## What is asked
Select and copy out every line in the records containing "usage".

------

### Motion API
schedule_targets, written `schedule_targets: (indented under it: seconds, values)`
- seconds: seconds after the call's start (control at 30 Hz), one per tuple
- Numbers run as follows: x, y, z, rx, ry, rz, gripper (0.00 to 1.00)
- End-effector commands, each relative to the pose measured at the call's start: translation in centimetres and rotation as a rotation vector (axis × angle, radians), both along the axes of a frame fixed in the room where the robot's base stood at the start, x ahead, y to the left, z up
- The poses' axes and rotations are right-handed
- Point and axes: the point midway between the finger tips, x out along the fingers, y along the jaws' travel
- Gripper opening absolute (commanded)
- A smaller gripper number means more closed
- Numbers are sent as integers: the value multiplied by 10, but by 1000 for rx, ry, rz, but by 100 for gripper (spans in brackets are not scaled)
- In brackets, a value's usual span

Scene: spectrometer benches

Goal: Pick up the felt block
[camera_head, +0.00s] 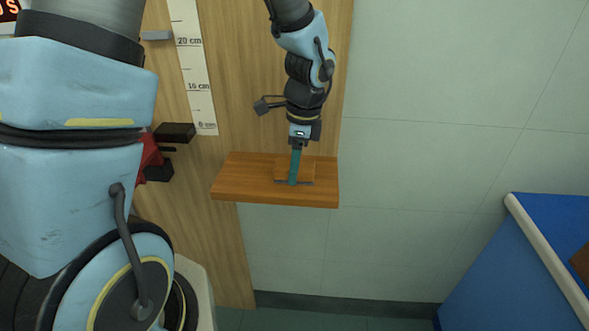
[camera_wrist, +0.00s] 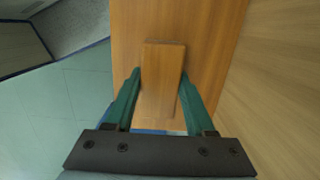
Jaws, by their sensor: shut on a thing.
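The felt block (camera_wrist: 162,85) looks like a wooden block with a plain brown top. It lies between the two green fingers of my gripper (camera_wrist: 160,76) in the wrist view, with a finger along each long side. In the head view the block (camera_head: 308,171) is at the small wooden shelf (camera_head: 240,187), with a thin dark edge along its bottom. My gripper (camera_head: 294,180) reaches down from above and is shut on it. I cannot tell whether the block rests on the shelf or is just clear of it.
A wood panel (camera_head: 240,240) stands behind the shelf, with a white height scale (camera_head: 194,70) on it. A red and black fixture (camera_head: 152,155) is left of the shelf. A blue bench (camera_head: 520,260) stands at the lower right. The space between is open.

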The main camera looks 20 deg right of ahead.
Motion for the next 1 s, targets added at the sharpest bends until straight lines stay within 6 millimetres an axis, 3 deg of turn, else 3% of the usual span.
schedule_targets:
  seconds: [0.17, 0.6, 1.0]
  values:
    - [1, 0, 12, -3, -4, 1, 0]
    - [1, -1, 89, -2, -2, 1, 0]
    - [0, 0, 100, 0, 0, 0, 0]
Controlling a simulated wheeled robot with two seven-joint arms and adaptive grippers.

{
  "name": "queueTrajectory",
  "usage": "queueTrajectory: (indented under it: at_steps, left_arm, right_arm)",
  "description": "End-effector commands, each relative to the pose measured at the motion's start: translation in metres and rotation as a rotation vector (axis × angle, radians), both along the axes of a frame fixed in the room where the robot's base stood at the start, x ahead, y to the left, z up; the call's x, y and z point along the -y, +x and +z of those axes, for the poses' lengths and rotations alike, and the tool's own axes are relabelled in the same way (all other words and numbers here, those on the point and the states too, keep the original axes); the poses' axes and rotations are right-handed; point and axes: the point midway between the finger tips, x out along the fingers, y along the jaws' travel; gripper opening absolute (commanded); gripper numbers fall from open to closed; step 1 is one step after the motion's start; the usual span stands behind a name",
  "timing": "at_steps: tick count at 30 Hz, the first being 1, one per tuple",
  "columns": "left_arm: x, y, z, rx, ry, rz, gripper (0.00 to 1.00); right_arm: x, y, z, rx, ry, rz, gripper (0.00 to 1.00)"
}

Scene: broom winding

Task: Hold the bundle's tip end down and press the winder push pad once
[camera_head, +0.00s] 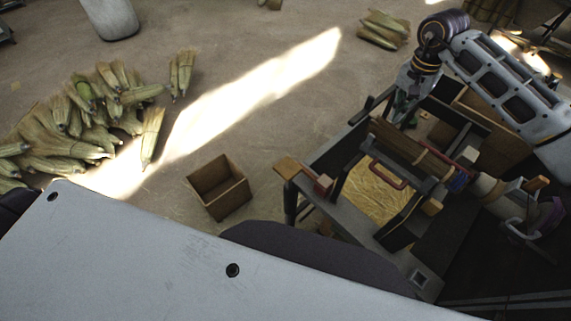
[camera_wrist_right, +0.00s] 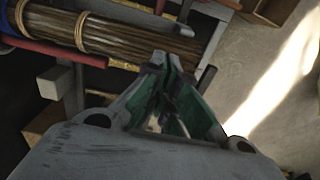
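The bundle of long brown straws (camera_head: 405,148) lies across the winder frame in the head view, with its tip end toward the upper left. In the right wrist view the bundle (camera_wrist_right: 120,33) has tan bands and a blue part at far left. My right gripper (camera_head: 402,112) is beside the tip end. In the wrist view my right gripper (camera_wrist_right: 166,66) has green-lined fingers with their tips close together at the bundle's end; contact with the straws cannot be told. Nothing shows between the tips. My left gripper is not visible. I cannot tell which part is the push pad.
An open wooden box (camera_head: 219,187) stands on the floor. Several straw bundles (camera_head: 85,115) lie at left. The floor between is clear.

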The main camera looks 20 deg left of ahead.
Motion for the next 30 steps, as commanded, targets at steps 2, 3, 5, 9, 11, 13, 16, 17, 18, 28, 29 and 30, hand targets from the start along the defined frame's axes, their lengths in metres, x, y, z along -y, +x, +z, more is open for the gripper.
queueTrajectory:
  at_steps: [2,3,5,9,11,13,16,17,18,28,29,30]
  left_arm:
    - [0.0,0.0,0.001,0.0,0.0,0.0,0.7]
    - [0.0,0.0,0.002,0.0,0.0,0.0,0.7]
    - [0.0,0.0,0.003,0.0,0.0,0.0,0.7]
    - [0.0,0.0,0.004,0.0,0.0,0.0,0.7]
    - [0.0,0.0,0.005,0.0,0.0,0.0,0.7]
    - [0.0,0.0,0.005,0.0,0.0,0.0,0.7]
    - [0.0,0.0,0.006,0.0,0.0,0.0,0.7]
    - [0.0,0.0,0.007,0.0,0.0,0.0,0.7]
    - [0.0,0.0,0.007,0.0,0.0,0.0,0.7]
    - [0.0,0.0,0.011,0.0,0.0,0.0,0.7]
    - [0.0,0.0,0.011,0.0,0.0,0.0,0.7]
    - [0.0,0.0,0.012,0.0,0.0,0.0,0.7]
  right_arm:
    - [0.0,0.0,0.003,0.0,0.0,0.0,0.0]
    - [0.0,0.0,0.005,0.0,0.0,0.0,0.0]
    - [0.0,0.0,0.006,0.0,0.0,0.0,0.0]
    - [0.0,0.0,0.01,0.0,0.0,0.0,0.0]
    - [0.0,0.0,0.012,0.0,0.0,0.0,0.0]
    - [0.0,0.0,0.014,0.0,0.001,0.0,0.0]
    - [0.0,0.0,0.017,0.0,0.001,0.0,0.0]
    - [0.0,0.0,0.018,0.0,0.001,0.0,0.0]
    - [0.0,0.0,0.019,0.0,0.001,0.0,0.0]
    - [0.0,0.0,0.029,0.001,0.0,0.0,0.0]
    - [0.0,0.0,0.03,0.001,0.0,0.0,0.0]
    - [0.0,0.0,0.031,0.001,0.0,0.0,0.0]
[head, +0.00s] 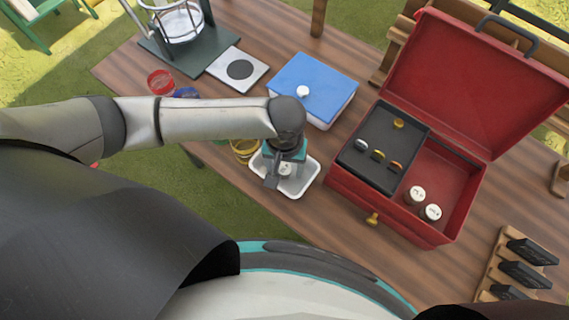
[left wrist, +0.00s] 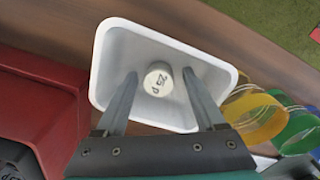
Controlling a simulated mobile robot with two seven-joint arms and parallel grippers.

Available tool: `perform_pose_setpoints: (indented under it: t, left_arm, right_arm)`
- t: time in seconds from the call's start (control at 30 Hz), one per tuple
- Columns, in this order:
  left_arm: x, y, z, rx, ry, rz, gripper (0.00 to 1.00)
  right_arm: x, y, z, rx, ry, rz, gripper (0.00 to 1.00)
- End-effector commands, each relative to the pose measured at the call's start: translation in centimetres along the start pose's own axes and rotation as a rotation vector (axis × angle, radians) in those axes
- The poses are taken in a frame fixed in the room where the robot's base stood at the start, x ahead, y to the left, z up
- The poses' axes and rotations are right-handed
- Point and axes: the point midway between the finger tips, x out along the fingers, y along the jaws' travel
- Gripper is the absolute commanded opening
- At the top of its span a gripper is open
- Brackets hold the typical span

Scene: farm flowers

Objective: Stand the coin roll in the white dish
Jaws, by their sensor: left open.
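The white dish (head: 311,181) stands on the table near its front edge; it fills the middle of the left wrist view (left wrist: 222,78). The coin roll (left wrist: 158,78), with a pale round end marked "25 p", stands upright in the dish, its end facing the wrist camera. My left gripper (left wrist: 160,74) is open, with one finger on each side of the coin roll and a gap visible on both sides. In the head view the left gripper (head: 279,176) points down into the dish and partly hides the roll. My right gripper is not in view.
An open red toolbox (head: 391,217) stands right of the dish, with two similar white-topped rolls (head: 424,203) inside. A blue-lidded box (head: 313,82) is behind. A wooden rack (head: 490,276) is at front right.

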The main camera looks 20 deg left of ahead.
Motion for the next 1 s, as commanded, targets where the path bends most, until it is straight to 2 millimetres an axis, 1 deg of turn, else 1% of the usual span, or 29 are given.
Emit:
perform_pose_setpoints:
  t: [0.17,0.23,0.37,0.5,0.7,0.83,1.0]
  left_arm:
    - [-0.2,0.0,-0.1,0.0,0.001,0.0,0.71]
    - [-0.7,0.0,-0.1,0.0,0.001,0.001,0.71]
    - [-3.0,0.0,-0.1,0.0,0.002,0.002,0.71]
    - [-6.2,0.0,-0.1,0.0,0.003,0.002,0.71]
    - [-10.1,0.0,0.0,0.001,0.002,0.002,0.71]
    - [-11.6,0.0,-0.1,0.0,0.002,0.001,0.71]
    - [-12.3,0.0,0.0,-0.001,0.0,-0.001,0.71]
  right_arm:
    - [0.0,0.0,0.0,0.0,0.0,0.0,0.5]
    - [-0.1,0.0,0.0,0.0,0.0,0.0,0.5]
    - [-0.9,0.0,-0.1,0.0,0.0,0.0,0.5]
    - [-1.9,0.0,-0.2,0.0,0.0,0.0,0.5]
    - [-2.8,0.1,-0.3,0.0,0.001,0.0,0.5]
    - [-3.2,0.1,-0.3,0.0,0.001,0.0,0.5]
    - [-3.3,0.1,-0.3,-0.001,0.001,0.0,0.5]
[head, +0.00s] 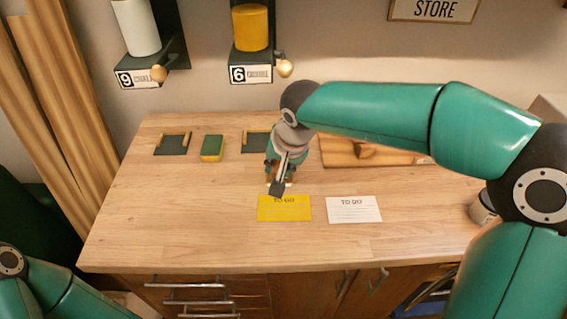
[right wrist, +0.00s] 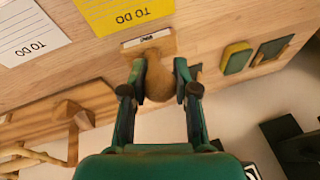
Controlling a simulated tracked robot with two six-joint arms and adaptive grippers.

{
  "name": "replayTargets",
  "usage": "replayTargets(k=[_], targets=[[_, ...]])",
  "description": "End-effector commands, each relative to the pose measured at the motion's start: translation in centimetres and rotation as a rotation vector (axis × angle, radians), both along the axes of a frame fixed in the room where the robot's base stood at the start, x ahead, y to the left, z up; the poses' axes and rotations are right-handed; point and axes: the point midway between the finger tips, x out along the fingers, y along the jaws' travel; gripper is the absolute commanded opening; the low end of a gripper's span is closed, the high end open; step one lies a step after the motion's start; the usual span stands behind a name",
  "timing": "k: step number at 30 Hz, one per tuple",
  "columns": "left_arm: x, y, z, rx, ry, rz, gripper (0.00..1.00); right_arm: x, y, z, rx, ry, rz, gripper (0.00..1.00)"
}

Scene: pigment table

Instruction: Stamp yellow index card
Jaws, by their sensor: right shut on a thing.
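A yellow index card (head: 284,211) headed TO DO lies on the wooden table near its front; part of it shows at the top of the right wrist view (right wrist: 120,12). My right gripper (head: 278,182) is just behind the card and partly covers its top edge. In the right wrist view the gripper (right wrist: 157,82) is shut on the brown rounded handle of a stamp (right wrist: 148,42). The stamp's wooden base, with a small white label, is beside the card's edge; I cannot tell whether it touches the table. My left gripper is out of view.
A white TO DO card (head: 354,211) lies right of the yellow one. Behind are two dark pads (head: 173,145) and a green-yellow block (head: 212,148). A wooden tray (head: 405,158) is at back right, a cup (head: 480,210) at far right. The table's left front is clear.

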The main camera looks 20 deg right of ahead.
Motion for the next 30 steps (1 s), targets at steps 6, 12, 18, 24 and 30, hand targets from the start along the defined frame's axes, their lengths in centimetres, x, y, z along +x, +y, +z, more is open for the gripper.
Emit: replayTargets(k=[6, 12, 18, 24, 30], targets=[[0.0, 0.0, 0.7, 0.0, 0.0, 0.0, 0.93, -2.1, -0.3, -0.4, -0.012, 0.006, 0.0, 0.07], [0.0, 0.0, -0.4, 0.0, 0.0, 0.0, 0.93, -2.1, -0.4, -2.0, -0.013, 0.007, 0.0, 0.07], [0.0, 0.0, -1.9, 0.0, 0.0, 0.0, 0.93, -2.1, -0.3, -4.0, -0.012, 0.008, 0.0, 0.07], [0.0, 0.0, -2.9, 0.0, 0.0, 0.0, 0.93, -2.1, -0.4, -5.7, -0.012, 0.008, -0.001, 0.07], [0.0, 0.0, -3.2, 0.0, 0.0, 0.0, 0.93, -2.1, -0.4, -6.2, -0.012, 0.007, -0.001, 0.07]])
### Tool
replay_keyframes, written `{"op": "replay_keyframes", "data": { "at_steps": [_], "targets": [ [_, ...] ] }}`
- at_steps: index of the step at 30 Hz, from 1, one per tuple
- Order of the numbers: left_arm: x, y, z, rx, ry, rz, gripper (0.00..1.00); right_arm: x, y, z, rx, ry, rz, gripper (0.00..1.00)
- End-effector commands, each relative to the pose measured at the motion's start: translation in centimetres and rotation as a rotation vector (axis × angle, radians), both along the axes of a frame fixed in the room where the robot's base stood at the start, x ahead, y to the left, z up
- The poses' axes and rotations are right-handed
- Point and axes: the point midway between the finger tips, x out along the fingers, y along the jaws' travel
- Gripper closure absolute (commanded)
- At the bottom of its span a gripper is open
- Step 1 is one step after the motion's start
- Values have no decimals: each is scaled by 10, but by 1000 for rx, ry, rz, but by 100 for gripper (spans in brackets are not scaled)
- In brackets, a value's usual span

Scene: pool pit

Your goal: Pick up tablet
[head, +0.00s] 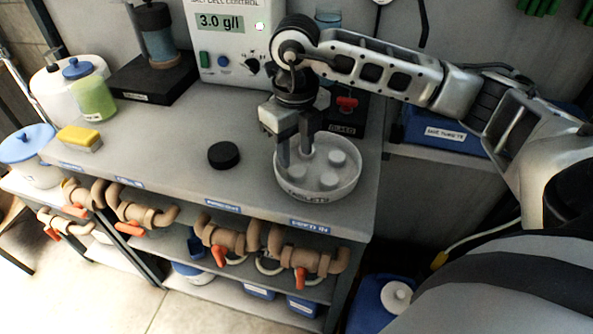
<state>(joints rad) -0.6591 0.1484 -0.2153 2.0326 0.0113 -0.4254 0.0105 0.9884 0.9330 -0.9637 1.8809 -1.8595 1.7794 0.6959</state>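A round white dish (351,188) marked "TABLETS" stands near the right end of the grey bench. Several white tablets lie in it: one at the back right (337,158), one at the front right (328,180) and one at the front left (300,178). My right gripper (296,156) points down over the left back part of the dish. Its two fingers are apart, and I see no tablet held between them. The fingers partly hide the back left of the dish. My left gripper is not in view.
A black puck-like lid (224,155) lies left of the dish. A control box (225,45) reading 3.0 g/l stands behind. A yellow sponge (80,138) and a green-filled jar (93,95) stand at left. The middle left of the bench is clear. Pipes with orange valves (220,256) run below its front edge.

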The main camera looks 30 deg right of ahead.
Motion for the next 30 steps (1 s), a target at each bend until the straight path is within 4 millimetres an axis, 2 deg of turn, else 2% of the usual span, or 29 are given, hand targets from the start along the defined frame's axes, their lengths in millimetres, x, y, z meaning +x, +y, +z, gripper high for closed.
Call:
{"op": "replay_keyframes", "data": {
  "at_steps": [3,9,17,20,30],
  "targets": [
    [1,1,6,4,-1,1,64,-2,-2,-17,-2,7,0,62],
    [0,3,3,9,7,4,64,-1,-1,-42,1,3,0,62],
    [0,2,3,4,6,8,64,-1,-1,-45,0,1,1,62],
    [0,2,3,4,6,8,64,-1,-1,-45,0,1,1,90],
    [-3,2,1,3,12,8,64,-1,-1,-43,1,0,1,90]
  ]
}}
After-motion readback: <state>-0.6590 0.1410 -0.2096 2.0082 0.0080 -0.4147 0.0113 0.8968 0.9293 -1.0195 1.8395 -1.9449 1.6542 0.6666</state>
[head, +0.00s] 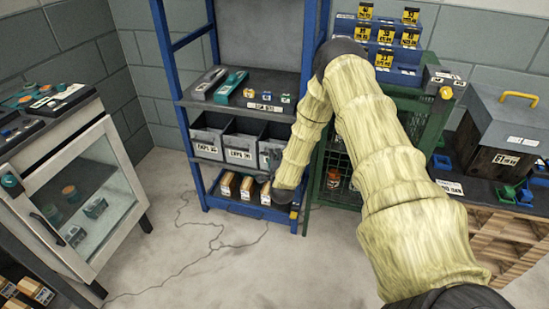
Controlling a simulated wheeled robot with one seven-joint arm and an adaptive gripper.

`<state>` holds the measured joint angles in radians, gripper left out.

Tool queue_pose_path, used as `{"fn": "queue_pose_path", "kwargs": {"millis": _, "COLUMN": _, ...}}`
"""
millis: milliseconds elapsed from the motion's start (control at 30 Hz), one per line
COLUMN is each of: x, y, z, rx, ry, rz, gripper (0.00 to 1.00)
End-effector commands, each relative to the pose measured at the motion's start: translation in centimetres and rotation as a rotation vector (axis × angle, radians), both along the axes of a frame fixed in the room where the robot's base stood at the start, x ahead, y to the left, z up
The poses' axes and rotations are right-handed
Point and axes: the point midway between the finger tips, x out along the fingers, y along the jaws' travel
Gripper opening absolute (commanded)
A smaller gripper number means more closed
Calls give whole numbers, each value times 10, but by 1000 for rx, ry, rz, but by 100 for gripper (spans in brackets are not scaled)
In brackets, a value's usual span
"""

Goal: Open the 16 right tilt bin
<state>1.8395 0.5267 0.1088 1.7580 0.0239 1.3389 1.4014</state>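Three grey bins stand side by side on the middle shelf of a blue rack: a left bin (208,139), a middle bin (241,146) and a right bin (276,131). White labels show on the left and middle fronts; I cannot read a clear 16 on any. The right bin is partly hidden by my sleeved arm and gripper.
Boxes (247,188) lie on the rack's bottom shelf. Right of the rack stands a green mesh cabinet (433,120) with yellow-labelled blue bins (405,76) on top. A grey toolbox (510,120) sits far right, a glass-fronted cabinet (85,190) left.

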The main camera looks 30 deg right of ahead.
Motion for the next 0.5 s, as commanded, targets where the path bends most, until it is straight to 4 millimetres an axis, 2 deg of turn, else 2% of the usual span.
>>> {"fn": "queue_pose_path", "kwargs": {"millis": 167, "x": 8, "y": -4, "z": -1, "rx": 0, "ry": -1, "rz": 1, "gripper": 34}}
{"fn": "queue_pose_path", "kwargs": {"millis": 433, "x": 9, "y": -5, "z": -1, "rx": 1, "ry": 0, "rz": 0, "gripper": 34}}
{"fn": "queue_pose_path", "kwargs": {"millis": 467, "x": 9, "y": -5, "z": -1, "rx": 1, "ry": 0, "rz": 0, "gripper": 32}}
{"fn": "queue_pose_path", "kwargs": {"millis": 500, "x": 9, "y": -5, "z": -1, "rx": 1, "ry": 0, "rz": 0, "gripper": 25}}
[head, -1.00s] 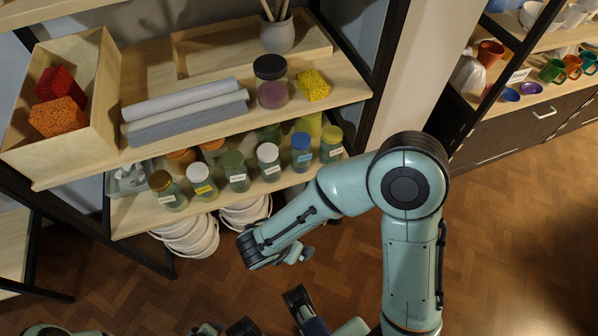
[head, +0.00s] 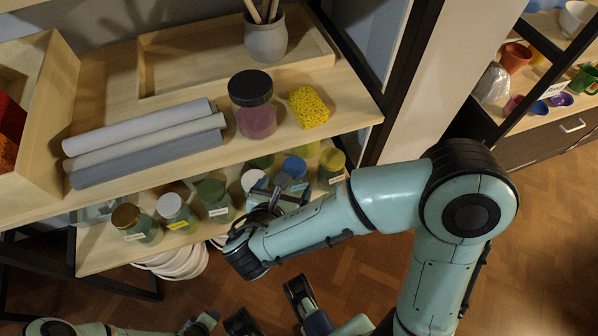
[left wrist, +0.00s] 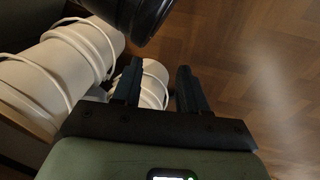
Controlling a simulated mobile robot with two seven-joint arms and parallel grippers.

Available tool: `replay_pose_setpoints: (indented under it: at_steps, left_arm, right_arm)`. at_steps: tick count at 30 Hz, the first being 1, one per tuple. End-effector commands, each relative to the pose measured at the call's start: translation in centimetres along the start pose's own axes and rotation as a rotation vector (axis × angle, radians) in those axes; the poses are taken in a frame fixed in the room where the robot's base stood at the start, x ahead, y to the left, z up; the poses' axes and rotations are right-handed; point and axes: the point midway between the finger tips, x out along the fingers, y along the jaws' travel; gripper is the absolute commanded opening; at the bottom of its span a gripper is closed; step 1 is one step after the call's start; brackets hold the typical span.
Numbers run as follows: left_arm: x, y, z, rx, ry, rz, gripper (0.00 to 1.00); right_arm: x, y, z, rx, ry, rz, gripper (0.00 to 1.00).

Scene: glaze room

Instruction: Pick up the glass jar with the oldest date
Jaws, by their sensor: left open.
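Several labelled glass jars stand in a row on the lower shelf in the head view: a brown-lidded jar (head: 147,230), a white-lidded jar (head: 172,207) with a yellow label, a green-lidded jar (head: 212,192), another white-lidded jar (head: 253,179), a blue-lidded jar (head: 295,167) and a yellow-lidded jar (head: 331,162). The label dates are too small to read. My right gripper (head: 287,190) is in front of the second white-lidded and blue-lidded jars, partly covering them; its jaw state is unclear. My left gripper (head: 269,306) is low over the floor, open and empty in the left wrist view (left wrist: 160,70).
The upper shelf (head: 200,165) overhangs the jars and holds grey rolls (head: 150,148), a dark-lidded jar (head: 255,108), a yellow sponge (head: 308,107) and a brush pot (head: 266,40). The parquet floor (head: 545,220) is clear at right.

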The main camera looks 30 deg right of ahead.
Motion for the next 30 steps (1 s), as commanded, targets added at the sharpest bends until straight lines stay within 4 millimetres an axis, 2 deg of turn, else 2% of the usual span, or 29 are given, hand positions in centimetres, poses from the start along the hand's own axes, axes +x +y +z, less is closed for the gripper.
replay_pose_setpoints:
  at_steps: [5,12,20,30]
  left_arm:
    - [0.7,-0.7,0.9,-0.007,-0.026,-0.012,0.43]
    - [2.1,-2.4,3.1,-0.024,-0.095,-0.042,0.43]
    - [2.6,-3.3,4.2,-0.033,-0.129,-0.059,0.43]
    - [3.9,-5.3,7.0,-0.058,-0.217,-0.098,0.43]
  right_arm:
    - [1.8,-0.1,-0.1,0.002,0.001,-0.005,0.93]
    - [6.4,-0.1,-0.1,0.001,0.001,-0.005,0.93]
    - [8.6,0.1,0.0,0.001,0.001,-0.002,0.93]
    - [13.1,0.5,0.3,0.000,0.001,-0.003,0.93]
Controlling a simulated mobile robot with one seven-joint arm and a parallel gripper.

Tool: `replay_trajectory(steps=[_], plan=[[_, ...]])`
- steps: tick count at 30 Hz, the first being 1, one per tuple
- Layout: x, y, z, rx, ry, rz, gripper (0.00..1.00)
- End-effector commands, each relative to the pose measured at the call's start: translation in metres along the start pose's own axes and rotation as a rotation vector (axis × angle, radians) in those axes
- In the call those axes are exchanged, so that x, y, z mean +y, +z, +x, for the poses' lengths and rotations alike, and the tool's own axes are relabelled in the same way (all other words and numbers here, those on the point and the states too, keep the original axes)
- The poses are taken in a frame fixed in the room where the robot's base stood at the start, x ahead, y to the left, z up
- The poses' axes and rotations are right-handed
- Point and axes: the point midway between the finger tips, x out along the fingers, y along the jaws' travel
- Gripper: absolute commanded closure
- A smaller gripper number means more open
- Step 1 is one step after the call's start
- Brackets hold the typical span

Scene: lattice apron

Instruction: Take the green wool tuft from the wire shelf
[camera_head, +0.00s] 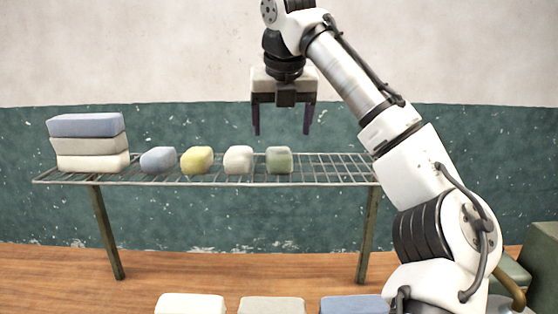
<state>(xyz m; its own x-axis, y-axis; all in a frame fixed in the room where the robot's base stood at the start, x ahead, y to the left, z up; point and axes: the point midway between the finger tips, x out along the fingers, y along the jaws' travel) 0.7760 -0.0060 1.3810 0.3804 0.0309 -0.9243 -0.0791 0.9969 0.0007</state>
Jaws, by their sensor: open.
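The green wool tuft (279,160) is a small, rounded, pale green block. It sits on the wire shelf (335,172), at the right end of a row of tufts. My gripper (281,131) is open and empty, with its two dark fingers pointing down. In the picture it appears above the green tuft, with a gap between the fingertips and the tuft's top. How far it is in depth from the tuft I cannot tell.
To the left of the green tuft sit a cream tuft (239,159), a yellow tuft (197,160) and a blue tuft (158,160). A stack of folded blocks (88,143) stands at the shelf's left end. The shelf's right part is bare. More blocks (272,305) show at the bottom edge.

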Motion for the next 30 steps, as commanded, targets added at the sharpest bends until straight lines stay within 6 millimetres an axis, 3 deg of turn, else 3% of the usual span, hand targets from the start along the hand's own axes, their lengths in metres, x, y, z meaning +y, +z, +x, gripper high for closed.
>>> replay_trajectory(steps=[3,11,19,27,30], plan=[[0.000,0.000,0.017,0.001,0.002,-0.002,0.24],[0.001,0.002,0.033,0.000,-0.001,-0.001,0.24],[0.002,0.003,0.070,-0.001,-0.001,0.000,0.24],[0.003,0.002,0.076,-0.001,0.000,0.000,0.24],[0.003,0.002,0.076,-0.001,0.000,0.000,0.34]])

------

## Exercise result
  "usage": "queueTrajectory: (indented under it: at_steps, left_arm, right_arm)",
  "usage": "replayTargets(k=[_], targets=[[_, ...]])",

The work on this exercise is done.